CreateML: MLDataTable & DataFrame differences

Question

Created Jul ’21

Replies 1

Boosts 0

Views 1.7k

Participants 3

It seems that a DataFrame (TabularData framework) can be used in CreateML, instead of an MLDataTable - which makes sense, given the description of the TabularData API. However, there are differences.

One is that when using a DataFrame, the randomSplit method creates a tuple of DataFrame slices, which cannot then be used in MLLinearRegressor without first converting back to DataFrame (i.e. initialising a new DataFrame with the required slice). Using an MLDataTable as the source data, the output from randomSplit can be used directly in MLLinearRegressor.

I'm interested to hear of any other differences and whether the behaviour described above is a feature or a bug.
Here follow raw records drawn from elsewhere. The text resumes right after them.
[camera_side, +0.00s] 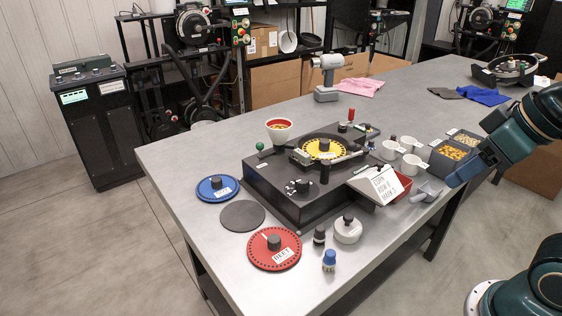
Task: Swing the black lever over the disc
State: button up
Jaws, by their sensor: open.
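The seed meter is a dark grey box (285,191) on the bench, with a yellow disc (312,148) in its top. A dark bar that looks like the black lever (345,158) lies along the near right edge of the disc. A black upright knob (325,174) stands in front of it; whether they are joined is too small to tell. My gripper (452,180) is at the right, above the bench edge, angled down to the left. It is open, with nothing seen in it, and well apart from the meter.
Left of the meter lie a blue disc (217,188), a dark disc (242,216) and a red disc (272,252). Small knobs and a white lidded pot (347,230) stand in front.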

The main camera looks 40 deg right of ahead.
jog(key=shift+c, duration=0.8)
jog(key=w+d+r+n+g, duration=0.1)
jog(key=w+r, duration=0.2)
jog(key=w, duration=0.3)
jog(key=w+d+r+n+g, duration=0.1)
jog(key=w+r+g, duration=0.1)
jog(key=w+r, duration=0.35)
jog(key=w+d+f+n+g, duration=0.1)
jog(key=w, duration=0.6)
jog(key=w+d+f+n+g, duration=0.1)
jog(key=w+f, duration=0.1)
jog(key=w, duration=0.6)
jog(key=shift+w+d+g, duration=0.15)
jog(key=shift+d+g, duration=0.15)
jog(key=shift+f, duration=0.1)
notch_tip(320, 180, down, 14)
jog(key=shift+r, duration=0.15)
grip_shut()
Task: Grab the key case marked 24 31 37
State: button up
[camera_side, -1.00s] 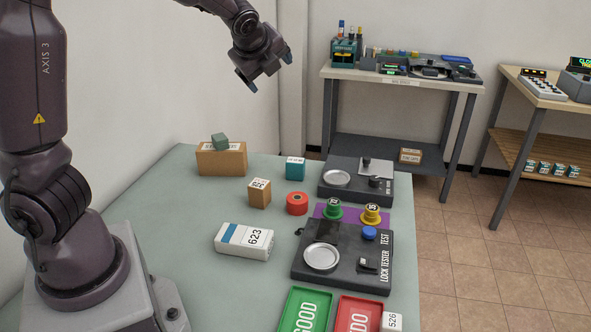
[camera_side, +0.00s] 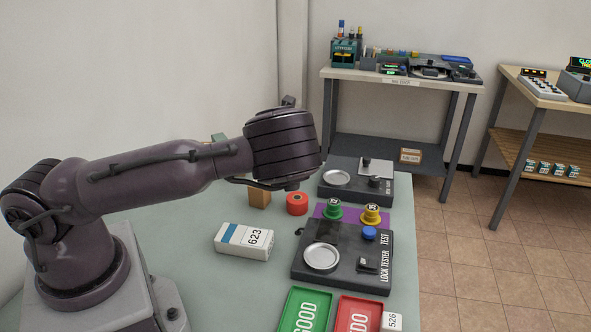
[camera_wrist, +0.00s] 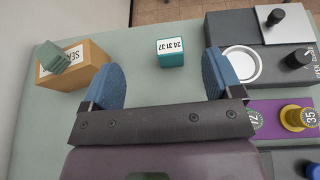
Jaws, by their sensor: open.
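The teal key case (camera_wrist: 170,52) marked 24 31 37 stands on the green table in the wrist view, its white label reading upside down. My gripper (camera_wrist: 160,82) is open and empty, with its two blue fingertips wide apart. The case lies beyond the fingertips, between them across the picture and a little nearer the right one, apart from both. In the side view my arm hides the case, and the fingers are hidden too.
A cardboard box (camera_wrist: 88,69) with a small green block (camera_wrist: 50,57) on it stands left of the case. A dark device with a round white dish (camera_wrist: 243,64) stands to the right. A red round piece (camera_side: 297,204) and a white 623 box (camera_side: 243,241) lie nearer the front.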

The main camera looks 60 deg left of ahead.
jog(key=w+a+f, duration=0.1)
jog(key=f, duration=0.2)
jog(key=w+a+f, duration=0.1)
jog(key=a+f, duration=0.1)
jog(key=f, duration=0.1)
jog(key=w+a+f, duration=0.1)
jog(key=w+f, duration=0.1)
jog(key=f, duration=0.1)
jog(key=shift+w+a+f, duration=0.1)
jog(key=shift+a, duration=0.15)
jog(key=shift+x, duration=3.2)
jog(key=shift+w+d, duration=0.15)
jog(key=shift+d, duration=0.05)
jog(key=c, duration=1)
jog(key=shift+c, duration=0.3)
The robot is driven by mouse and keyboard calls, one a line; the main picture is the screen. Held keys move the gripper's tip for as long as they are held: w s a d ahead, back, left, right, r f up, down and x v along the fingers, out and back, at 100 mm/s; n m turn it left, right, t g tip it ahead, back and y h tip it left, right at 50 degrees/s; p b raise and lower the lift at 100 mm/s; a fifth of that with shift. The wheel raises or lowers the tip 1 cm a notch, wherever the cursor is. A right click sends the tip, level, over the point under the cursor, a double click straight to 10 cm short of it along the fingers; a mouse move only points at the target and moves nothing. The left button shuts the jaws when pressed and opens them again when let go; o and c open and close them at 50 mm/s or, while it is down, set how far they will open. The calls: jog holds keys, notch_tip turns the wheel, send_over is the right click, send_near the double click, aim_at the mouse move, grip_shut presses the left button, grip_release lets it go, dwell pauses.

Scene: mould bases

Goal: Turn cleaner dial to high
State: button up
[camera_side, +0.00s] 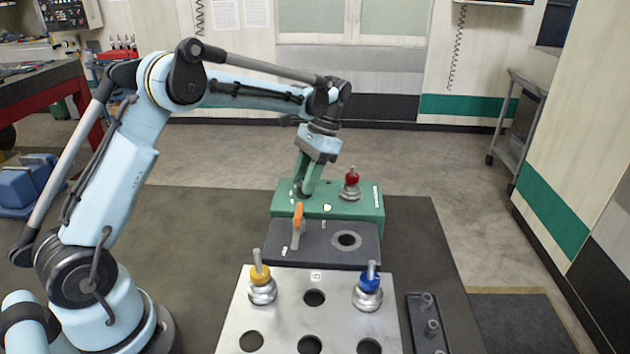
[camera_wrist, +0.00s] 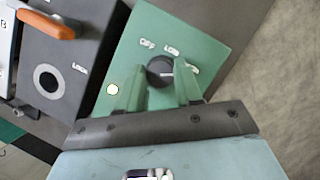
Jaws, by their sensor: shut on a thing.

TabularData seems to have more features for data manipulation, although I haven't done any systematic comparison. I'm a bit puzzled as to why there are 2 similar, but separate, frameworks.

Boost

Answer 1

Frameworks Engineer OP

Apple

Jan ’22

randomSplit is more efficient in TabularData because it doesn't allocate memory, it returns slices which effectively point to the existing DataFrame. Converting them to a DataFrame is the right thing to do in this case until MLLinearRegressor supports taking a slice instead.

In terms of differences TabularData is more in line with Swift in terms of protocols like Collection and behaviours like copy-on-write. Going forward you should use TabularData if that is an option for you.

2